Olavo de Carvalho


 Zero Hora (Porto Alegre), 2 dez. 2001

A verdadeira gravidade da situação no Rio Grande não reside na hegemonia de um partido que, no fundo da variedade dos pretextos verbais que apresenta, não sabe fazer outra coisa senão requentar a velha, fracassada e sangrenta experiência socialista de Cuba, da Coréia do Norte, do Vietnã.

Não reside na ousadia crescente de exércitos de militantes que chamam “democracia” à imposição de suas idéias por meio da intimidação e do grito.

Não reside na desmontagem do aparato policial e na conseqüente disseminação do banditismo.

Não reside no estado de censura branca imposto a jornalistas de oposição.

Não reside na eliminação informal do direito de propriedade.

Não reside nem mesmo na legitimação implícita da violência e do crime, consubstanciada na amizade indecorosa entre o “establishment” estadual e os narcotraficantes das FARC.

A verdadeira gravidade na situação do Rio Grande reside na progressiva e dificilmente reversível dissolução da linguagem pública, que, corrompida pelos excessos da retórica de autobeatificação dos sentimentos esquerdistas, vai se tornando cada vez mais impossível de usar como instrumento de distinção lógica e conhecimento da realidade.

Quando jornalistas representativos, antes mesmo de concluídas as investigações de um caso de corrupção, se apressam a participar de uma “manifestação de desagravo” à pessoa do acusado e não são nem mesmo chamados à ordem por uma comissão sindical de ética, o último vestígio de senso da realidade desapareceu do horizonte de consciência de uma classe profissional que, não obstante, continua a se considerar o farol a iluminar os caminhos da nacionalidade.

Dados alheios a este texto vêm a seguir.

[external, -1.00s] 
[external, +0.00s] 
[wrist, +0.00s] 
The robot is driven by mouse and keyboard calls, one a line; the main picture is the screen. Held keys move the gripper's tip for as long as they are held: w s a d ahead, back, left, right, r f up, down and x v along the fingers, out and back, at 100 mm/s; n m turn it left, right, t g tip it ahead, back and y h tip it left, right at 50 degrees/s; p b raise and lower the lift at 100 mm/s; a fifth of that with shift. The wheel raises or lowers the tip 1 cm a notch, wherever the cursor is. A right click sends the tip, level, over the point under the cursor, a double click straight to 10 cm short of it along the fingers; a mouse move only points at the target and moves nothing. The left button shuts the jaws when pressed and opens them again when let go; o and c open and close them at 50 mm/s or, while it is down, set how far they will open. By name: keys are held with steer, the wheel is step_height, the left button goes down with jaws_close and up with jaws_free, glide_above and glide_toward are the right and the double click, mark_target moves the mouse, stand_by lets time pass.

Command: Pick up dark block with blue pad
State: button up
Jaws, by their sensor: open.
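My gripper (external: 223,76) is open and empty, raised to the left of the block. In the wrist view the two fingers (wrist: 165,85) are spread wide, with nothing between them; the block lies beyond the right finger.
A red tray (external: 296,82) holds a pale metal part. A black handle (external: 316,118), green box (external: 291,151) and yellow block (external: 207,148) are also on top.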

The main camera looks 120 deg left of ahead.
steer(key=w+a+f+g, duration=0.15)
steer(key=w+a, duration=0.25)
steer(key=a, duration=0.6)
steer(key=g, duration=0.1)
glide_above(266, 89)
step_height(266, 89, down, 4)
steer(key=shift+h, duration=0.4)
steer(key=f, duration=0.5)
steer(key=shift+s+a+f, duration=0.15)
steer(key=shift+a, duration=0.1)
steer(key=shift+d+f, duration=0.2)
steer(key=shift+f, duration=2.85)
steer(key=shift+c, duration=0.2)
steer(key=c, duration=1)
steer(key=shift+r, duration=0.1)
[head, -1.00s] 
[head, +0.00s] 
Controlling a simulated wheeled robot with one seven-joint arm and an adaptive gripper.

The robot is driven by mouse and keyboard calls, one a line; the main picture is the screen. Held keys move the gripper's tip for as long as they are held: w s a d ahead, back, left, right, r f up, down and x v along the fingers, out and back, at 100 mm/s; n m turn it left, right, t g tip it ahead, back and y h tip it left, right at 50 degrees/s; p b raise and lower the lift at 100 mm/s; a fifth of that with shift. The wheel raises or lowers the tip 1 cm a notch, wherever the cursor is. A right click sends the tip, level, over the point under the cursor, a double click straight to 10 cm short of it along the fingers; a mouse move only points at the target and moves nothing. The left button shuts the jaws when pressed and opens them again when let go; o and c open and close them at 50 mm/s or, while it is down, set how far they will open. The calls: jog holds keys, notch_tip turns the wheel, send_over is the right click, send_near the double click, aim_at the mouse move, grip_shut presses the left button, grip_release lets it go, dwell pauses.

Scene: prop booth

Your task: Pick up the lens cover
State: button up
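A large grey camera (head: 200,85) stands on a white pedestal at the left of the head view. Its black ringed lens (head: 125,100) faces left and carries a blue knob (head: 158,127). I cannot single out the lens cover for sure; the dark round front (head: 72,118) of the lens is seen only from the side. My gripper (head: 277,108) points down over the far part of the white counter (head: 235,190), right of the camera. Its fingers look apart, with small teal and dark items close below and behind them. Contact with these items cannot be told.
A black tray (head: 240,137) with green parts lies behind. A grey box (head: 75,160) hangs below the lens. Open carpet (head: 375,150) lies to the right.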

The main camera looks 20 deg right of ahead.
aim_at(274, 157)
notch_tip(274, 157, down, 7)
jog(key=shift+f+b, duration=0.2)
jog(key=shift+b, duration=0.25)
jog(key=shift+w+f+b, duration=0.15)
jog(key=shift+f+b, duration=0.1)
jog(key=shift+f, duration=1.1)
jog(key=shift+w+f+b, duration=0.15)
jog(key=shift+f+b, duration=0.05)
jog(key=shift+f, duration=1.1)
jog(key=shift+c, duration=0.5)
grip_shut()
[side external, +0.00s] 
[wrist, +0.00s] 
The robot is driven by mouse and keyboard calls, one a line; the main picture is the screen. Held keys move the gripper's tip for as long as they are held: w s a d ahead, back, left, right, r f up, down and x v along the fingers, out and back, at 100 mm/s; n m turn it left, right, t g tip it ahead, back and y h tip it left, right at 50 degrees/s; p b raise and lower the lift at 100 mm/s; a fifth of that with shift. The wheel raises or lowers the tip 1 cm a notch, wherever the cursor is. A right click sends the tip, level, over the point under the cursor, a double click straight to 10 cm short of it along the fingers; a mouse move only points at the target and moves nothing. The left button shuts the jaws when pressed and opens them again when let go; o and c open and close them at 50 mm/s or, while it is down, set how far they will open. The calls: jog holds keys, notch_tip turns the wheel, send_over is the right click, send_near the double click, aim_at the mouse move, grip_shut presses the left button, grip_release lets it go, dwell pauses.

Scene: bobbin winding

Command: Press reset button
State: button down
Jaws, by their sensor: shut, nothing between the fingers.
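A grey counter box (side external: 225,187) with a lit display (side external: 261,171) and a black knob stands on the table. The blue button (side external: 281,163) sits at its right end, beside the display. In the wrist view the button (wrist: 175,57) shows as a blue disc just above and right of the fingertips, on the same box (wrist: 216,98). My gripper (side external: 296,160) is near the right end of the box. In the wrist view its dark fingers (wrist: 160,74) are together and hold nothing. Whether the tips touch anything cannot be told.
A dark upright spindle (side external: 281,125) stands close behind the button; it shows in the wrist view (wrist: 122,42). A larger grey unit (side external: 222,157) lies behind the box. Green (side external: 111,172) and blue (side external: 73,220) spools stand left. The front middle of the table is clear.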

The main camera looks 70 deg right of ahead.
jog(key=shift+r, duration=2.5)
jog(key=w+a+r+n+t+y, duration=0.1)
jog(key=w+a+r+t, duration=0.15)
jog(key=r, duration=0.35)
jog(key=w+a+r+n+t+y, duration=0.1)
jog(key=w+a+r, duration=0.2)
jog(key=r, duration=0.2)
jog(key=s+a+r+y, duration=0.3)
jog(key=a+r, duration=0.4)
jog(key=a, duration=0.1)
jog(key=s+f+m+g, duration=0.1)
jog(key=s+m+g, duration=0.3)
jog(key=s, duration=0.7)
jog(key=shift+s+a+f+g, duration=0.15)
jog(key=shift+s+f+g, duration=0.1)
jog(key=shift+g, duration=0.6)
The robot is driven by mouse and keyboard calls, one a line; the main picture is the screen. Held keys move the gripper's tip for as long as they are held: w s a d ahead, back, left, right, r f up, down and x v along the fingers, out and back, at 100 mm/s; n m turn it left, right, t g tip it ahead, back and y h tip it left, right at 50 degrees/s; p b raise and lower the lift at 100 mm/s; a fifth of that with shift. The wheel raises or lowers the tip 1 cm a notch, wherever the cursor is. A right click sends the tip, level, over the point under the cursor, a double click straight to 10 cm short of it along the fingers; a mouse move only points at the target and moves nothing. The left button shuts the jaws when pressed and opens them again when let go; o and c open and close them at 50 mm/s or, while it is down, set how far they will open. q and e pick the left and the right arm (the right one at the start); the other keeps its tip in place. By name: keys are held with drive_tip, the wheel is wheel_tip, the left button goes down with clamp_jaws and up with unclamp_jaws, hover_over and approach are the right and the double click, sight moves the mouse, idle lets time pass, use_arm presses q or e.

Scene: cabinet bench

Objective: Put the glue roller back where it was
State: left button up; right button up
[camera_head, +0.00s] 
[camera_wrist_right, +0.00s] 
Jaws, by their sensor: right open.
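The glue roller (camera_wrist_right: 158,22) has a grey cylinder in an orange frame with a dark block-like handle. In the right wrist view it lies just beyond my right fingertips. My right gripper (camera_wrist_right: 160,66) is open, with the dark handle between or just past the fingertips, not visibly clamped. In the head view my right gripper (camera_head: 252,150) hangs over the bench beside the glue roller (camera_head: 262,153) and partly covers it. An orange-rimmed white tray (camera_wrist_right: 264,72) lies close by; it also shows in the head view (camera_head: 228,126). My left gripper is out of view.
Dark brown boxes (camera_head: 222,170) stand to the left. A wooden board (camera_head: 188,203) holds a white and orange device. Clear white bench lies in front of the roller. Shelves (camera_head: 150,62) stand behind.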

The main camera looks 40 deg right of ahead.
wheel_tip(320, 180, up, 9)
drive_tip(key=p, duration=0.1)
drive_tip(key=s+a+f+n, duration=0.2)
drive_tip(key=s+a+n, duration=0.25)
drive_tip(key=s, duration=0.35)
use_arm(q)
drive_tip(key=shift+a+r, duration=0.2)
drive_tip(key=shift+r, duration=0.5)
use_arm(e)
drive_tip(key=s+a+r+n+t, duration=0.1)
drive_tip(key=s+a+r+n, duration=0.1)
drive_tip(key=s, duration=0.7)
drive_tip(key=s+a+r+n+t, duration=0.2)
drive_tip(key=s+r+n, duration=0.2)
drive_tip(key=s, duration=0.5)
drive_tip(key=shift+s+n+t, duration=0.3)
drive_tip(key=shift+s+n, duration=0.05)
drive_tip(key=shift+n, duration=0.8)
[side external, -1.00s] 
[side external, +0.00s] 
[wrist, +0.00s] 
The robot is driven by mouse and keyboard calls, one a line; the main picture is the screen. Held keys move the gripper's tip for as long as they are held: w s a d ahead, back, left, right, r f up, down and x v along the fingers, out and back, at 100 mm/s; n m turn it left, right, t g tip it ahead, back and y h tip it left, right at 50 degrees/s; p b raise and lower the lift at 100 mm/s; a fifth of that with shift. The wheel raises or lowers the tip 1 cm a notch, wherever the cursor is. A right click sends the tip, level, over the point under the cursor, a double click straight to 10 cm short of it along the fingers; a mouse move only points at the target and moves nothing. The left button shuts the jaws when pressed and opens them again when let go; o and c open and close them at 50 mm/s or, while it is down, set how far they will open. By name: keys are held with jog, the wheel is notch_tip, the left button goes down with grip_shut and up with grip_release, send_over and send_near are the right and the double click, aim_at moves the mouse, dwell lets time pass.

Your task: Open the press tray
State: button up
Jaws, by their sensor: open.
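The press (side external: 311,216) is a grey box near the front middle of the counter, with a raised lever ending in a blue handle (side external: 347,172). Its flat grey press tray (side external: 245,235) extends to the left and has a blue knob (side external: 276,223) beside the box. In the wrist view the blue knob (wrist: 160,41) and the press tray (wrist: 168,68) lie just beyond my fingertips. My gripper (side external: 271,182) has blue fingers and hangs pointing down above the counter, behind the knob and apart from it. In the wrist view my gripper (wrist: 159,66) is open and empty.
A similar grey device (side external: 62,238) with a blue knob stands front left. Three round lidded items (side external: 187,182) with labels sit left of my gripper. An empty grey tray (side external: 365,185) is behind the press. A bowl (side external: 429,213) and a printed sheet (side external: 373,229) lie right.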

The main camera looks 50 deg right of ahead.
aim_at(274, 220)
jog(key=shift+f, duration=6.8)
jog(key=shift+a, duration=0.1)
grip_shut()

Que, findas as investigações, inocentado o suspeito, a classe jornalística inteira fosse festejá-lo, isso revelaria facciosismo, mas não falta de consciência.

Desagravo antes, desagravo prévio, desagravo a priori – isto já é uma confissão aberta da firme disposição de fazer prevalecer um preconceito político acima das exigências mais elementares do respeito jornalístico pela realidade.

Atribui-se ao filósofo Georg W. F. Hegel, não sei se falsamente, a sentença: “Se os fatos contradizem a minha teoria, tanto pior para os fatos.” Se non è vero, è ben trovato. Hegel era mesmo um daqueles sistematizadores abstratistas, um daqueles conseqüencialistas alucinados que, partindo de princípios auto-impostos, ia em linha reta como uma bala de fuzil até às últimas deduções sem se importar com as nuances e as variações da realidade empírica. Mas ele, pelo menos, teria dito isso em privado, sem registrá-lo despudoradamente em livro. Já aqueles jornalistas gaúchos fazem alarde público de seu desprezo pelos fatos, confiados no princípio geral de que a realidade, como esposa fiel dos velhos tempos, jamais teria a ousadia de contrariar o PT.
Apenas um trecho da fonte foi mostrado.